JpGU-AGU Joint Meeting 2020

Presentation information

[E] Poster

M (Multidisciplinary and Interdisciplinary) » M-GI General Geosciences, Information Geosciences & Simulations

[M-GI36] Open Science in Progress: Data Sharing, e-Infrastructure, and Transparency in International Contexts

convener:Yasuhisa Kondo(Research Institute for Humanity and Nature), Baptiste Cecconi(LESIA, Observatoire de Paris, CNRS, PSL Research University), Yasuhiro Murayama(Strategic Program Produce Office, National Institute of Information and Communications Technology), Shelley Stall(American Geophysical Union)

[MGI36-P06] Activities toward research data management at NIES/CGER

*Yoko Fukuda1, Chisato Wada1, Yasuhiro Tsukada1, Jiye Zeng1, Tomoko Shirai1 (1.National Institute for Environmental Studies)

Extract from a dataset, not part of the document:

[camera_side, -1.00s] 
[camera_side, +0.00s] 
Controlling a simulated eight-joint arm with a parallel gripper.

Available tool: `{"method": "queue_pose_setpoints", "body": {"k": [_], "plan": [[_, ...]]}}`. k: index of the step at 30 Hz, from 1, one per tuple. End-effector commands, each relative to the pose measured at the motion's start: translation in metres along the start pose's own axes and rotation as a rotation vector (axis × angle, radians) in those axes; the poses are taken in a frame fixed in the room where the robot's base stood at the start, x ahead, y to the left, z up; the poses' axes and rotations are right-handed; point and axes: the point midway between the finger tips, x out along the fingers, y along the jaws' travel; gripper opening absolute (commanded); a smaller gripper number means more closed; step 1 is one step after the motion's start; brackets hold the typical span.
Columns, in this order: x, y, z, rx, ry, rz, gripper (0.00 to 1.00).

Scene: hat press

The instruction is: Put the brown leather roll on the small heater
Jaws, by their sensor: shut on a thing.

Keywords:Research data management, Open science, Open data

The Center for Global Environmental Research (CGER), National Institute for Environmental Studies (NIES), has been managing and operating the Global Environmental Database (GED) since May 2014 as a platform for publication and search of data focusing on global environmental research including global warming. DOIs have been assigned to research data sets since 2016, and data have been regularly updated. Nowadays, more and more academic publishers ask authors to publish data used in papers online. Inquiries regarding the publication and DOI minting of evidential data and submissions to data journals are increasing at NIES/CGER. In addition, funding agencies are starting to request researchers to submit a research data management plan that contains policies for storing, managing, and sharing of research data and where to store them when they will be opened. There is an increasing demand to develop a persistent system to store and manage research data.
NIES/CGER has developed a research data management system (RDMS) as a data management platform so that researchers and research assistants can efficiently perform routine research data management and preparation for data publication. The RDMS mainly provides functions to support creating metadata which are essential to search and utilize datasets, versioning, DOI minting and licensing. Research data and metadata registered in the RDMS can be promptly released through GED using a back-end database shared by the RDMS and GED. “Public” or “private” can be set for each data file so that users can also manage private datasets in the RDMS. Access users can also be set for each dataset so that multiple members involved in a project can cooperatively manage their datasets and share update histories. When a user logs in to the RDMS, a list of datasets that the user can access is displayed, and the status indicating the work progress is displayed for each dataset. Moreover, users can visualize research data on a quick plot tool, with which they can set graph types, display parameters, display ranges, and axis titles. In this presentation, we introduce the RDMS and GED currently under development.